Но Шкловский передо мной не извинился. Я от этого не печалюсь. Мне хватает оценки его личности Олегом Волковым: «Болтливый эрудит Шкловский». Один из организаторов поездки писателей для воспевания рабского труда на Беломорканале.
ИСКУССТВОВЕД: «В ЭТОМ месте звучит музыка хорошо темперированного клавира». Из зала: «Да ну ее на хрен, давай гармошку».
Искусствовед: «Именно так! Русской гармошке все по ее размашистому плечу! Итак, слушаем музыку хорошо темперированного клавира».
ГУСИНОЕ ЯЙЦО попало в куриные, его квочка высидела. Гусенок привязался к хозяйке настолько, что ходил везде за ней. Вся деревня смеялась. Она на огород, и он. Она в дом, он сидит на крыльце, ждет. Зарубить не смогла и никому не позволяла.Ей говорили: «Это же гусь, Инна!» Так и умер своей смертью.
ЗАДАЧКА ИНТЕРПРЕДАМ. Коля Петрович, огромный мужчина, жалуется на жену: «Гонит меня, думает, ехать не хочу. А куда, на чем? Шестерня полетела, раздатка скурвилась, тормоза надорвались, одна фара цокнула. Так что дуру она гонит».

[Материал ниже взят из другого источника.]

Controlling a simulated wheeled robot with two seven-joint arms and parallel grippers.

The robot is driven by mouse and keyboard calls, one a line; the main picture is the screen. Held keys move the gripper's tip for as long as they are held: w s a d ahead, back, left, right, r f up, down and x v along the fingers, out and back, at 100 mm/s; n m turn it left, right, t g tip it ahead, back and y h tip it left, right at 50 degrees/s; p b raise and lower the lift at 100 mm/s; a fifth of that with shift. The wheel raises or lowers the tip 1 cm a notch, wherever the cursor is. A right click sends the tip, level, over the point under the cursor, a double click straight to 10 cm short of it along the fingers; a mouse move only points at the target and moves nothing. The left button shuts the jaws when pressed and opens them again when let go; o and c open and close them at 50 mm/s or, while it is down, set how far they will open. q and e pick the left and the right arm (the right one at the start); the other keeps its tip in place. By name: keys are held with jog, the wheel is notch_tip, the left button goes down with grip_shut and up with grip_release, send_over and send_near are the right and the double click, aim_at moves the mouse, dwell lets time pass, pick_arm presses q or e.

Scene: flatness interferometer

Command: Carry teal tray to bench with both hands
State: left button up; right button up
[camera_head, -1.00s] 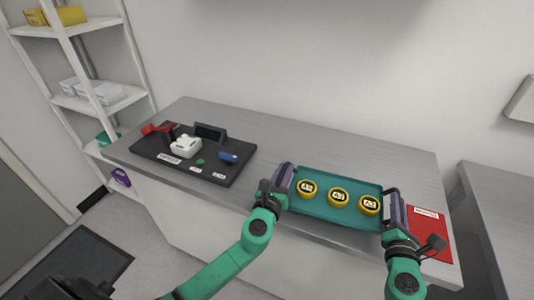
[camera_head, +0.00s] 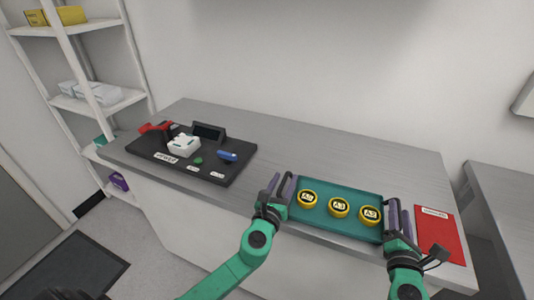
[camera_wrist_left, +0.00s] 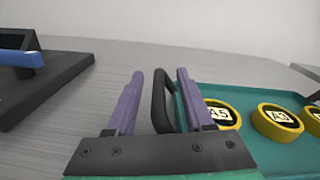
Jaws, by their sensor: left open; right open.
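The teal tray (camera_head: 345,194) rests on the grey bench (camera_head: 310,150) near its front edge, with three yellow-rimmed labelled discs (camera_head: 338,207) on it. It also shows at the right of the left wrist view (camera_wrist_left: 240,93). My left gripper (camera_head: 283,186) is at the tray's left end. In the left wrist view its purple fingers (camera_wrist_left: 158,95) stand open on either side of the tray's black handle (camera_wrist_left: 162,100), with gaps visible. My right gripper (camera_head: 398,214) is open at the tray's right end; the handle there is hard to make out.
A black board (camera_head: 225,170) with a white device (camera_head: 184,146), a blue piece (camera_head: 227,156) and a red-handled part lies on the bench's left. A red sheet (camera_head: 437,232) lies right of the tray. Shelves (camera_head: 98,95) stand at left. Bench behind the tray is clear.

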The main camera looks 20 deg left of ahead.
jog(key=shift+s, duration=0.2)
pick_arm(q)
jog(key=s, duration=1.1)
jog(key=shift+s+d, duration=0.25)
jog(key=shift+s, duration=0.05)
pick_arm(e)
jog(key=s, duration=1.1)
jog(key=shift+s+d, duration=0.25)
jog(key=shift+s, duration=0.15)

- МОГУ СЕБЕ ПРЕДСТАВИТЬ, как одевал бы жену, если б мне платили по-человечески. Ко мне же по-свински относятся. Хрюкаю.
ПЕРЕПАЛКА ЖУРНАЛОВ в середине XIX века. «К “Молве” названье не пристало: ее подписчиков так мало, что хоть зови ее отныне “Глас вопиющего в пустыне”». Журналу юмора: «Всех патриотов “Весельчак”, тупого юмора кабак, приводит в слезы и раздумье о нашем жалком остроумьи».
Из Петербурга в Москву: «Журнал Москвы хамелеон душой, московских умников безграмотное эхо. К несчастию других к несчастью встал спиной и ноги целовал у всякого успеха».
Отвечает «москвич»: «Вглядевшись в Петербург и все в нем сознавая, невольно выскажешь понятие свое: О Боже мой! Посредственность какая. О Боже мой! Какое дурачье!».
Сумарокову: «Что полновеснее: ум или глупость? - «Конечно, глупость. Ее везут шесть скотов, а меня одна пара».
Старались угнаться за француженками. Модницы завидовали: весь наряд француженки весил двести грамм. Старухи не отставали от молодых. «Пред зеркалом с час места посидит - морщины пропадут, румянец загорит. И зубки явятся, и бровка пострижется. Красотка! Жаль одно - от старости трясется».